COUR D’APPEL DE MONTPELLIER

Chambre commerciale

ARRET DU 17 OCTOBRE 2023

Numéro d’inscription au répertoire général :

N° RG 22/00157 – N° Portalis DBVK-V-B7G-PIVH

Décision déférée à la Cour :

Jugement du 14 DECEMBRE 2021

TRIBUNAL DE COMMERCE DE PERPIGNAN

N° RG 2020J00281

APPELANTE :

S.A.S.U. RENOV MOBILHOME 66 représentée par son Président en exercice,

[Adresse 1]

[Localité 4]

Représentée par Me Marjorie AGIER, avocat au barreau de MONTPELLIER substituant Me Harald KNOEPFFLER de la SCP VIAL-PECH DE LACLAUSE-ESCALE- KNOEPFFLER-HUOT-PIRET-JOUBES, avocat au barreau des PYRENEES-ORIENTALES

INTIME :

Monsieur [R] [V]

[Adresse 2]

[Localité 3]

Représenté par Me Fernand MOLINA de la SCP DE TORRES – PY – MOLINA – BOSC BERTOU, avocat au barreau des PYRENEES-ORIENTALES, avocat postulant non plaidant

Ordonnance de clôture du 29 Août 2023

COMPOSITION DE LA COUR :

En application de l’article 907 du code de procédure civile, l’affaire a été débattue le 19 SEPTEMBRE 2023, en audience publique, le magistrat rapporteur ayant fait le rapport prescrit par l’article 804 du même code, devant la cour composée de :

Madame Danielle DEMONT, Présidente de chambre

Mme Anne-Claire BOURDON, Conseillère

M. Thibault GRAFFIN, Conseiller

qui en ont délibéré.

Greffier lors des débats : Mme Audrey VALERO

ARRET :

– Contradictoire

– prononcé par mise à disposition de l’arrêt au greffe de la cour, les parties en ayant été préalablement avisées dans les conditions prévues au deuxième alinéa de l’article 450 du code de procédure civile ;

– signé par Madame Danielle DEMONT, Présidente de chambre, et par Mme Audrey VALERO, Greffière.

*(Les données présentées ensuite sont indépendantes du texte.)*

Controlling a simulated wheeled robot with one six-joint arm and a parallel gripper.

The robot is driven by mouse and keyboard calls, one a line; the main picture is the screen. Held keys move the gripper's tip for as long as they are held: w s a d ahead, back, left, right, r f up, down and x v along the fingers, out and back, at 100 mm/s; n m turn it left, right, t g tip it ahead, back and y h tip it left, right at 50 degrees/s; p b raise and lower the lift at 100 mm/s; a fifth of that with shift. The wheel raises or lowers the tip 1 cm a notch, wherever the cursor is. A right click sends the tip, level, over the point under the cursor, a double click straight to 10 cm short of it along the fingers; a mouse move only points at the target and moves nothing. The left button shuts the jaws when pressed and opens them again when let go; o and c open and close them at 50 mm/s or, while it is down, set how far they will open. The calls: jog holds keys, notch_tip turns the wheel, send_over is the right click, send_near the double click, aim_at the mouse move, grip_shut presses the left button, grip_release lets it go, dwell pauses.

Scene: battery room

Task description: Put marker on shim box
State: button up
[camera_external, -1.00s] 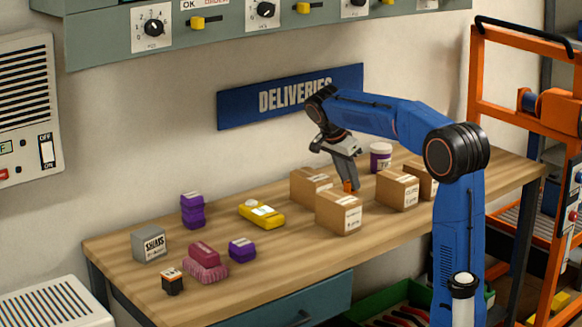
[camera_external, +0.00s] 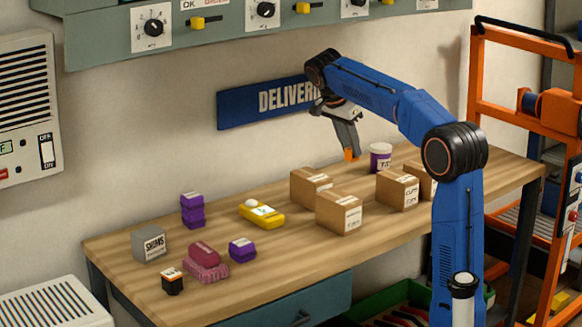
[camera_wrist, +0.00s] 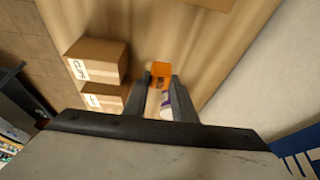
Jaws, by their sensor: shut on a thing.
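My gripper (camera_external: 349,153) is shut on the orange marker (camera_external: 351,156) and holds it in the air above the cardboard boxes. In the wrist view the orange end of the marker (camera_wrist: 160,69) shows between the fingertips (camera_wrist: 159,80); the rest of it is hard to make out. The shim box (camera_external: 150,247) is a small grey box with a white "SHIMS" label. It stands at the left end of the wooden table, far from my gripper, and its top looks bare.
Cardboard boxes (camera_external: 339,213) and a white-and-purple tub (camera_external: 380,157) stand on the table's right half. A yellow device (camera_external: 262,214), purple blocks (camera_external: 192,211), a pink brush-like thing (camera_external: 205,262) and a small black-and-orange item (camera_external: 172,281) stand to the left. A blue sign (camera_external: 262,98) hangs behind.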

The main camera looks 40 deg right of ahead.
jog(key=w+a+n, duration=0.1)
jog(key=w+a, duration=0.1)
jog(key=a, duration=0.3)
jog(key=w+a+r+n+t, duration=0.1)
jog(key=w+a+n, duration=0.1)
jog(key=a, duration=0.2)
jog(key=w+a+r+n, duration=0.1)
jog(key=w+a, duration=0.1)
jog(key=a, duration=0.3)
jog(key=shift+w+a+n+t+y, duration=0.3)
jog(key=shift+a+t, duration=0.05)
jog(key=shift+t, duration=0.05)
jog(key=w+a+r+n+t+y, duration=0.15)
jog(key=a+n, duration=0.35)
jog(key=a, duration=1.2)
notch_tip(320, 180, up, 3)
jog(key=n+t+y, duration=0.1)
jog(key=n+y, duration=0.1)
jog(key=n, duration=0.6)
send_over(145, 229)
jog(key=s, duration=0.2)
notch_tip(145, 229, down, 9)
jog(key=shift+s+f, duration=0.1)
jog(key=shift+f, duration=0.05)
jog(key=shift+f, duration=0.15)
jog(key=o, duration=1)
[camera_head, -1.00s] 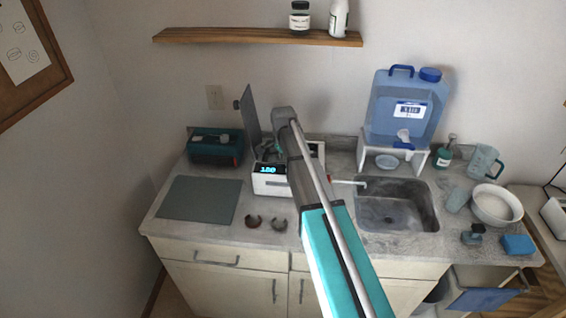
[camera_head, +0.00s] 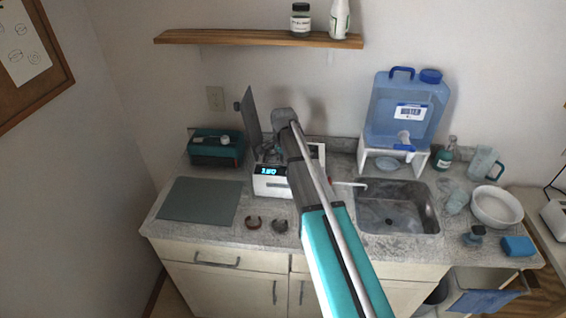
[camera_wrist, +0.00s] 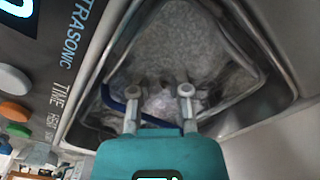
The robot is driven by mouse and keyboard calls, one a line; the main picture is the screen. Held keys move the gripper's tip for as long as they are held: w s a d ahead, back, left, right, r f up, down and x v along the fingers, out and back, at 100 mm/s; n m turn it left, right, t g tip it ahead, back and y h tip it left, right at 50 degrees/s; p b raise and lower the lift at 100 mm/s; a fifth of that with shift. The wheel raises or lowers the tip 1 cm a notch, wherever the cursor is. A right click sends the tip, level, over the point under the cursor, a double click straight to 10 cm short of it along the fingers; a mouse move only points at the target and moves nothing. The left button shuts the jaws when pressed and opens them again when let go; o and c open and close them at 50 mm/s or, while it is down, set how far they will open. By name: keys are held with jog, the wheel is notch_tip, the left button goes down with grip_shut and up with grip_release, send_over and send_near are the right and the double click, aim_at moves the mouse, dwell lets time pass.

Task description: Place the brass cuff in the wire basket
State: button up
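The wire basket (camera_wrist: 232,52) is seen from above in the wrist view, a metal frame inside the open ultrasonic cleaner (camera_head: 270,185). A blue curved piece (camera_wrist: 112,100) shows at its near left side. My gripper (camera_wrist: 160,88) points down into the basket, its two fingers apart. A pale, blurred patch lies between and below the fingertips; I cannot tell whether it is a cuff. In the head view my arm hides the gripper and most of the basket. I cannot make out the brass cuff for certain.
A reddish-brown cuff (camera_head: 253,222) and a greyer cuff (camera_head: 280,226) lie on the counter before the cleaner. A grey-green mat (camera_head: 199,200) lies left, a teal box (camera_head: 215,146) behind it. The sink (camera_head: 397,207) is right. The cleaner's raised lid (camera_head: 251,117) stands beside my arm.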

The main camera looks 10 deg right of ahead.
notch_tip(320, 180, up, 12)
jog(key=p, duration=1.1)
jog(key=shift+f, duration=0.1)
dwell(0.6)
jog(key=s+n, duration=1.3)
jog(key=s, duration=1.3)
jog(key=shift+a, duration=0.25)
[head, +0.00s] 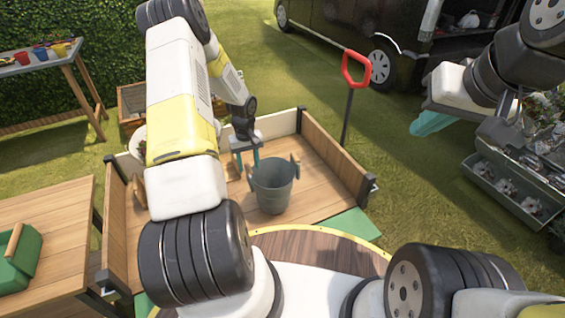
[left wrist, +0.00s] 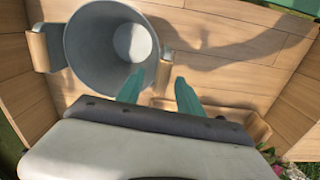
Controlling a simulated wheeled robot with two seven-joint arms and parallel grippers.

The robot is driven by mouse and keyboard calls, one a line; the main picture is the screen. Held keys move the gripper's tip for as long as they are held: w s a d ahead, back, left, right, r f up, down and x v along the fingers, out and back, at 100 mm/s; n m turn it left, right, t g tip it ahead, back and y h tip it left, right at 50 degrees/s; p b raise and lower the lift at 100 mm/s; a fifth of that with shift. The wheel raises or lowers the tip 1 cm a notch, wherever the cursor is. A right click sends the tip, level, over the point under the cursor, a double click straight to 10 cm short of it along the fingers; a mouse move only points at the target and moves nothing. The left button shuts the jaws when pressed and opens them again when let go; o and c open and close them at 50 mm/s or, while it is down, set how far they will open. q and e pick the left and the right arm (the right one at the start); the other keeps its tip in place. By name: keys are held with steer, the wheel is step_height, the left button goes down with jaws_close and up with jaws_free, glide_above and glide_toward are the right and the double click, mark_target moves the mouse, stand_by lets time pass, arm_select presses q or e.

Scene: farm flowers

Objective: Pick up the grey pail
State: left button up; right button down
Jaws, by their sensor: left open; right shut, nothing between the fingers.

FAITS, PROCEDURE – PRETENTIONS ET MOYENS DES PARTIES:

La SAS Renov Mobilhome 66 a pour activité, notamment, la réparation, la rénovation de mobilhomes et autres travaux d’aménagement et de finition de bâtiment.

Elle a confié à M. [R] [V] des travaux de peinture sur des chalets au profit du camping le Calypso à [Localité 5] (66).

Ces travaux ont fait l’objet d’une facture, datée du 19 janvier 2020, et rectifiée le 17 février 2020, d’un montant de 39 405 euros (acomptes de 5 000 euros déduits).

M. [V] a mis en demeure, sans succès, la société Renov Mobilhome 66 de lui régler cette facture par lettre du 29 avril 2020 et lettre recommandée avec avis de réception en date du 29 juillet 2020.

Saisi par acte d’huissier en date du 12 novembre 2020 délivrée par M. [V], le tribunal de commerce de Perpignan, par jugement contradictoire du 14 décembre 2021, a :

«- Débouté la SASU Renov Mobilhome 66 de sa demande d’expertise judiciaire ;

– Débouté la SASU Renov Mobilhome 66 de sa demande d’indemnisation au titre de préjudices matériels, économiques et d’image ;

– Dit que la facture n°13 du 17 février 2020 de M. [R] [V] est due pour un montant de 39 405 euros ;

– Condamné la SASU Renov Mobilhome 66 à payer à M. [R] [V] la somme de 39 405 euros ;

– Débouté M. [R] [V] de sa demande d’application d’intérêts au taux légal pour non-paiement dans les délais ;

– Débouté M. [R] [V] de sa demande de dommages-intérêts au titre d’une résistance abusive ;

– Vu les dispositions de l’article 700 du code de procédure civile, alloué à M. [R] [V] la somme de 600 euros, qui lui sera versée par la SASU Renov Mobilhome 66 ;

– Condamné la SASU Renov Mobilhome 66 aux dépens de l’instance (‘). »

Par déclaration reçue au greffe le 10 janvier 2022, la société Renov Mobilhome 66 a relevé appel de ce jugement.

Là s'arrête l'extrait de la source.